New Method for Exact Calculation of Green Functions in Scalar Field Theory

TL;DR

This paper introduces a novel non-perturbative method for calculating Green functions in lattice scalar field theories across multiple dimensions, utilizing 'hole functions' and characteristic equations to ensure exact solutions.

Contribution

The paper develops a new approach using hole functions and characteristic equations for exact Green function calculation in higher-dimensional scalar field theories.

Findings

Derived finite coupled local equations for hole functions.

Green functions satisfy Dyson-Schwinger equations.
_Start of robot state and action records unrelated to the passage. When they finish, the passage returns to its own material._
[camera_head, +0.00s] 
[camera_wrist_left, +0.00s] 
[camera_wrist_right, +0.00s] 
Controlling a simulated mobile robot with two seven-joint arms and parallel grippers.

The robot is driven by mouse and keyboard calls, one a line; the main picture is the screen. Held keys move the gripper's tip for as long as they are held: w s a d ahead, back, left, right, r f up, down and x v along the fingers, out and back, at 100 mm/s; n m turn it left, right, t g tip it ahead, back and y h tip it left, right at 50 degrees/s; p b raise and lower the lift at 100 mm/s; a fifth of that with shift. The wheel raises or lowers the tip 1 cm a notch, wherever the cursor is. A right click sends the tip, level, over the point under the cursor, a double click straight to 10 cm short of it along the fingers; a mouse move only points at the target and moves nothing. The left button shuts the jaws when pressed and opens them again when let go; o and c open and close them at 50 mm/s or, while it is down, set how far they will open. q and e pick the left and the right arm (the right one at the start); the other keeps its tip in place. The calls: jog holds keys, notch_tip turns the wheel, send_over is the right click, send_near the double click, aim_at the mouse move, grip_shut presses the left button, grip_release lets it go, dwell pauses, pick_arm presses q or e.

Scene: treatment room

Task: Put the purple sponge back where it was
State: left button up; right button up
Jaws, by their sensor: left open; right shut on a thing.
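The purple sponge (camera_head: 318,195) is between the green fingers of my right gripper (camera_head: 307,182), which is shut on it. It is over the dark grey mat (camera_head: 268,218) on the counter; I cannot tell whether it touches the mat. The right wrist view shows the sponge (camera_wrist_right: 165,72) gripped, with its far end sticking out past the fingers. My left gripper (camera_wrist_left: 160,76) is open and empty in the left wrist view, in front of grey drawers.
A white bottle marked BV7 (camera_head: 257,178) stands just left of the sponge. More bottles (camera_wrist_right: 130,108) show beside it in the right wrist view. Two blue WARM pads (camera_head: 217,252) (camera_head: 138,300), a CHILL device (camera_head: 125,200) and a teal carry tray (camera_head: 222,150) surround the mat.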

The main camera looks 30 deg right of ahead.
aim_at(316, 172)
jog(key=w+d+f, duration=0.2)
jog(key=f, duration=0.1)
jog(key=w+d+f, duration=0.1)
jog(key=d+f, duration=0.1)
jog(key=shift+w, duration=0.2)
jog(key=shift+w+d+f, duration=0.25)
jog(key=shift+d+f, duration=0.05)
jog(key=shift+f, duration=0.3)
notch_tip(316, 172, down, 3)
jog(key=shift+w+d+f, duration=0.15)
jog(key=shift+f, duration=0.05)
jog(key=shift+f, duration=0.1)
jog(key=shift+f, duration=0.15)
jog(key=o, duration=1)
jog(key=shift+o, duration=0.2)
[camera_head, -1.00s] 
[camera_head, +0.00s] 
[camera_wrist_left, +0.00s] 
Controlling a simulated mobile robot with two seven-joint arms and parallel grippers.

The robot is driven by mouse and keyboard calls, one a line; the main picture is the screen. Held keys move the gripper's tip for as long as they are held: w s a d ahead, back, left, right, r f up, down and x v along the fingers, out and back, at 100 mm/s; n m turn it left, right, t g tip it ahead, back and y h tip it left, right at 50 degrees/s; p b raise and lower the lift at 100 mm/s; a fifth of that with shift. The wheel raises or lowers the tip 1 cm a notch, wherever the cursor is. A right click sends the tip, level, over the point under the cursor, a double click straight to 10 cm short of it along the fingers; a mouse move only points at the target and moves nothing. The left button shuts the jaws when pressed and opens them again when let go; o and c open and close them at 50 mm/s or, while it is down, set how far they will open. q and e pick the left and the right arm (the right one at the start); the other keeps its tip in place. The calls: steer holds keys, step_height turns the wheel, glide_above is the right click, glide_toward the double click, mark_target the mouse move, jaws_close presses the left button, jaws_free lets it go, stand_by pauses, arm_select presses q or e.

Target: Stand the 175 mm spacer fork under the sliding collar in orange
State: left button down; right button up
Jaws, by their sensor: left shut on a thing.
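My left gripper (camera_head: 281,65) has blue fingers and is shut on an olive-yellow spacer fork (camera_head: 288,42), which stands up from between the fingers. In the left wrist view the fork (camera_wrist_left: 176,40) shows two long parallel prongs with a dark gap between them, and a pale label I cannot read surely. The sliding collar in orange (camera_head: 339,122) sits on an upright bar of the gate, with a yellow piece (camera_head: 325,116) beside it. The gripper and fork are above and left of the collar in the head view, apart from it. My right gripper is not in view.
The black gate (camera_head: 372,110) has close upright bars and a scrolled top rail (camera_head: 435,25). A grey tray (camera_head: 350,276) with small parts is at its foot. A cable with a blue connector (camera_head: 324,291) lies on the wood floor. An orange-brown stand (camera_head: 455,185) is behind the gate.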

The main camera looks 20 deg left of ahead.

Method applicable to arbitrary potentials and dimensions.

Abstract

We present a new method for calculating the Green functions for a lattice scalar field theory in $D$ dimensions with arbitrary potential $V(\phi)$. The method for non-perturbative evaluation of Green functions for $D \! = \! 1$ is generalized to higher dimensions. We define ``hole functions'' $A^{(i)}~(i=0,1,2,\cdots,N \! -\! 1)$ from which one can construct $N$-point Green functions. We derive characteristic equations of $A^{(i)}$ that form a {\it finite closed} set of coupled local equations. It is shown that the Green functions constructed from the solutions to the characteristic equations satisfy the Dyson-Schwinger equations. To fix the boundary conditions of $A^{(i)}$, a prescription is given for selecting the vacuum state at the boundaries.